Since November 2011, the Center for Open Science has been involved in an ambitious project: to repeat 100 psychology experiments and see whether the results are the same the second time round. The first wave of results will be released in tomorrow’s edition of Science, reporting that fewer than half of the original experiments were successfully replicated.
This is a known problem (but not well known enough for most researchers or any of the lay public).
Our system actually encourages the publication of papers that are false.
We need to compromise between the large cost for almost absolute certainty and the insights gained from cheaper research that comes with a larger chance of being wrong.
Kind of like do we want to spend $1 million to have a 95% chance of being right. Or $100,000 to be 80%.
Especially when replicating successfully the latter one increases the odds to 96% right.
In this paper, Johnson, the researcher looked at two statistical measures for relevance: “frequentist tests, which measure how unlikely a finding is to occur by chance, and Bayesian tests, which measure the likelihood that a particular hypothesis is correct given data collected in the study.”
Essentially, one approach looks at the chances that the results could have happened by random accident while the other looks at how likely the results are true.
Almost all researchers use the frequentist test, using an arbitrary value of 0.05 as the threshold – if their results produce a statistical value (𝛲) less than 0.05 (𝜌<0.05), they say it is significant (“It has a 95% chance of being correct”) and publish.
Although as I wrote before:
There is less than a 1 in 20 chance that the experiment would yield the results by random chance. But if say 40 labs do the experiment, then several WILL get the ‘statistically significant’ result by pure chance. There is no real effect just random fluctuation. Those labs that get a result, though, then get to publish a paper on data which are really only due to random chance. When anyone else tries to repeat the experiment, we see regression to the mean and the significance disappears.
This is so-called publication bias. If enough experiments are repeated, even random results will look significant. And get published.
Or this one:
Think of flipping a coin. You might get 4 heads in a row making you believe that somehow the coin is some sort of wonderful piece of metal. Wow, it comes up heads 100% of the time. Publish and look out tenure, here I come.
But when others repeat this, the numbers revert to the mean and the paper is shown to be incorrect.
It is as if we have chosen a threshold that is not really as statistically significant in isolation.
And Johnson found that this was exactly true. A frequentist threshold of 0.05 is too loose and will produce many false positives. Which is just what this Ars Technica article shows.
He had suggested that in studies using a 𝛲 value 0.05 as a threshold more than 25% were false. Here we find that it might be 50% in certain fields.
Johnson noticed that none of the research that had a p<0.005 failed to be replicated. His suggestions for making sure that we are not fooled by using too loose a threshold – use a p<0.005 for statistical significance.
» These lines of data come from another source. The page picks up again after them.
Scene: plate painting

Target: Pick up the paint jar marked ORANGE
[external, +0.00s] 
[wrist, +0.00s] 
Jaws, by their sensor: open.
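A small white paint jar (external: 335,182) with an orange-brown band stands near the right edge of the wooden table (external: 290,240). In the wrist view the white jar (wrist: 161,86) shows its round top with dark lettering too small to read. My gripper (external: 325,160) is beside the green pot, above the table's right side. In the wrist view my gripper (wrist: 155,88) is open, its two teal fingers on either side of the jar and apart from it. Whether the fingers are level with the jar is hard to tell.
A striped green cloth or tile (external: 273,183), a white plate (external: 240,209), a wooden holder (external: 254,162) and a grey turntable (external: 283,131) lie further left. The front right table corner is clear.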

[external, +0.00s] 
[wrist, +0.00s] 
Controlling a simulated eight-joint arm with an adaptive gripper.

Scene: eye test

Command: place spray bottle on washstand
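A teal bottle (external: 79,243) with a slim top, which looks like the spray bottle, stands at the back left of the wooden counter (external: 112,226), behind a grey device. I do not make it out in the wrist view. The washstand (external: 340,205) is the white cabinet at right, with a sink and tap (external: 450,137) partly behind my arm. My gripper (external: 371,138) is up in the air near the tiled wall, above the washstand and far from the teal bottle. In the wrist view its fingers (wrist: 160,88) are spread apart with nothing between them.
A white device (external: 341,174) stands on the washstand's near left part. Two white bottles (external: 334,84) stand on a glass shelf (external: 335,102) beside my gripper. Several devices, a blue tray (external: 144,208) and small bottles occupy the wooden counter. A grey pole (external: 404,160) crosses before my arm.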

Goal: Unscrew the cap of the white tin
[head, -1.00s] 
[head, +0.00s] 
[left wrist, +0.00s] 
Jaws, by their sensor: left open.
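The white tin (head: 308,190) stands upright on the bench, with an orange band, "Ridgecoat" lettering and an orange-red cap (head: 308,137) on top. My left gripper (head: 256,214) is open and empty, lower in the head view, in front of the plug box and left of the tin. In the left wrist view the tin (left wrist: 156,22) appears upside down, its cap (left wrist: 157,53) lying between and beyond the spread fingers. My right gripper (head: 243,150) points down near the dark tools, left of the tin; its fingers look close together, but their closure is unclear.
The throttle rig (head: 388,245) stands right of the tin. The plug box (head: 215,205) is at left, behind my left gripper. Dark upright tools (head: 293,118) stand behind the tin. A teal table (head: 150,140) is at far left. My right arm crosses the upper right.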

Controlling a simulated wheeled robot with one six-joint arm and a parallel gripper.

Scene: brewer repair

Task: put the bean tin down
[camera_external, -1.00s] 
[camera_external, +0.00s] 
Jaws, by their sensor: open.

The problem is that if a threshold of 0.005 is used, many researchers will simply not be able to publish much of anything. It is hard enough to get the threshold to 0.05.
Not because the researchers are being unethical. To get values closer to 0.005, substantially more resources must be used. In the case of social sciences, the number of people to include could rise several fold, increasing costs tremendously.
More money is simply not an option. So a compromise is made.
Papers are published knowing that there is a reasonable chance that they are not correct. But the information can get out to be checked. Further replication removes signal from noise and allows us to get a clearer picture.
And for possible less overall money.
Most researchers intuitive know the provisional value of things. We understand that the statistics only become reasonable with more data is obtained.
We know that any one paper, using a threshold of p<0.05, by itself, may not be true. But if several other papers replicate the research positively, then the statistics become clearer.
But most people, due to the media, think only true papers are published.
Thus the continuing confusion. Our system is designed to allow the publication of a lot of papers that will surely be wrong. But, in the long run, this may well be cheaper.